Lomborg's assertion that it will be easier to adapt to climate changes than to reduce emissions also ignores much of the science. The real issue is not so much the gradual changes that will take place, including sea level rise, the disappearance of glaciers that provide many countries with reliable water supplies, and so on. Rather, it lies in the potential for much more dramatic change as the climate reaches certain "tipping points". If the Greenland ice sheet were to melt, a threat that looks increasingly possible, sea level rise would be measured in meters, not centimeters. Cutting emissions today is not just about tweaking sea level rise as Lomborg suggests, but about insuring against unpredictable but potentially catastrophic effects. Acting now allows us to avoid taking even more aggressive measures later.

The case for action is clear, and we are left to tackle the question of what is feasible and reasonable. Fortunately there are already a number of opportunities for greenhouse emissions reductions readily available, opportunities that can improve fuel diversity and security, and in the case of energy efficiency even save industry and consumers money. Furthermore, technologies like wind energy are highly evolved and already being deployed at high rates in many parts of the world. Mr Lomborg seems to see technology as something that turns up magically, but in fact it is climate policies that have been driving the innovation in many areas of energy technology.

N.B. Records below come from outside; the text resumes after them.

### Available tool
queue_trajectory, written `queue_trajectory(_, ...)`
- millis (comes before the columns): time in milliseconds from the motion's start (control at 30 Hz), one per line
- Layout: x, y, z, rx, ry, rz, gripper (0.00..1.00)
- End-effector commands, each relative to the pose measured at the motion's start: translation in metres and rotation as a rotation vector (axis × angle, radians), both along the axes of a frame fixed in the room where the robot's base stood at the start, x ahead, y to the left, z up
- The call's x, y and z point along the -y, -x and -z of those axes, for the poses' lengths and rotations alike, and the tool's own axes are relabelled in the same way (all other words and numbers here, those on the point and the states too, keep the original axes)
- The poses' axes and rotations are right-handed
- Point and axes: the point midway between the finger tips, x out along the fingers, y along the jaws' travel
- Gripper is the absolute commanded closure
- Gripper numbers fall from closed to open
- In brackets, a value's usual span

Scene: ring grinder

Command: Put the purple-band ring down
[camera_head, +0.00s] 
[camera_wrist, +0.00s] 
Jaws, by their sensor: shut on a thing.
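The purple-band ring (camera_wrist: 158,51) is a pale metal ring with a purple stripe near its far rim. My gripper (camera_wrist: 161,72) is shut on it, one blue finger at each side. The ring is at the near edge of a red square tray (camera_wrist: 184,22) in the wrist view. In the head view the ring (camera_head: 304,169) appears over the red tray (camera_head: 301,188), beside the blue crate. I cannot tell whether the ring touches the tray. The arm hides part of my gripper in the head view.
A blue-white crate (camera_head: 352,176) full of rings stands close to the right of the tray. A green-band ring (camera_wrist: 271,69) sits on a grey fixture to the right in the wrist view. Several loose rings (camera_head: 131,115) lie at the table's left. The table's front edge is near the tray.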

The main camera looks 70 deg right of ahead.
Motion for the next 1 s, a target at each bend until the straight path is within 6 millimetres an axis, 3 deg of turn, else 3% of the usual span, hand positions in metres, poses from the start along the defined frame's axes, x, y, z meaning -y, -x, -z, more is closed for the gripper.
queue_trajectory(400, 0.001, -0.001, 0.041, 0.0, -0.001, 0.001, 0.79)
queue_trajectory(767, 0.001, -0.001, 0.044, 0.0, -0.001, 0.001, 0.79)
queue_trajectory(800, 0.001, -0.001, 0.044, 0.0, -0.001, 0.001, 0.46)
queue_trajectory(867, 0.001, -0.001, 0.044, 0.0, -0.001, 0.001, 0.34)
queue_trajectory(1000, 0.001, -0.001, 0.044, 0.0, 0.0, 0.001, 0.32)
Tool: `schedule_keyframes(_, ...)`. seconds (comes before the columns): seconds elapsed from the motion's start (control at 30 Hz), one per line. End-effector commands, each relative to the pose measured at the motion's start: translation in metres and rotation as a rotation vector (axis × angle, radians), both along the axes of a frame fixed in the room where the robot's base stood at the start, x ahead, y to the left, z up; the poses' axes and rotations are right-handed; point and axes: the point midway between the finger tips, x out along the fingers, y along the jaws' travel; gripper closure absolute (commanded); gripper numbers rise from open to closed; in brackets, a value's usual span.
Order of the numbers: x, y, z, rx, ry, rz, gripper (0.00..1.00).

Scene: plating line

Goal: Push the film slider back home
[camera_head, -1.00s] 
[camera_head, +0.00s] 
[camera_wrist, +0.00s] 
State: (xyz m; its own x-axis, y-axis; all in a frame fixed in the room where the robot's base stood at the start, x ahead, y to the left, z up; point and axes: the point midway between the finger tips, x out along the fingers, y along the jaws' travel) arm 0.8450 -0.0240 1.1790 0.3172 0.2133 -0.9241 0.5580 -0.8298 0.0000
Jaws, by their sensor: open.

The German renewable energy support that Mr Lomborg derides does not merely postpone global warming for an hour: it creates the economies of scale that allow these technologies to be taken up around the world. Similar policies in his own country of Denmark have made his compatriots the world leaders in wind energy, and have underwritten the huge deployment of these technologies today in China, India and other countries. It is a fallacy to suggest that new technologies negate the argument for policy; they ARE the argument for policy. His reference to research and development as the means to reduce costs suggests a lack of awareness of where many of these technologies are today. It is not only R&D (though R&D is necessary), but deployment and economies of scale that are needed, and that are the main aims of climate policy. And solar will be competitive with fossil fuels long, long before "mid-century" thanks to these policies. To fully harness the creative minds of industry we must institute market-based programs that put a price on carbon and provide the regulatory certainty needed for private investment.

Mr. Lomborg also implies that China and India will not be ready to deploy clean energy themselves until that far distant date when the costs are at rock-bottom. He should perhaps visit China, where wind energy is being deployed faster than anywhere else in the world and has built one of the world's leading solar industries. China has identified climate change as a key threat to its economy, and clean energy as a centerpiece of its development.

In closing, we believe that acting now to address climate change will not only (hopefully) avert catastrophic consequences, it will create jobs, improve energy security and improve people's lives the world over. Let's get started now.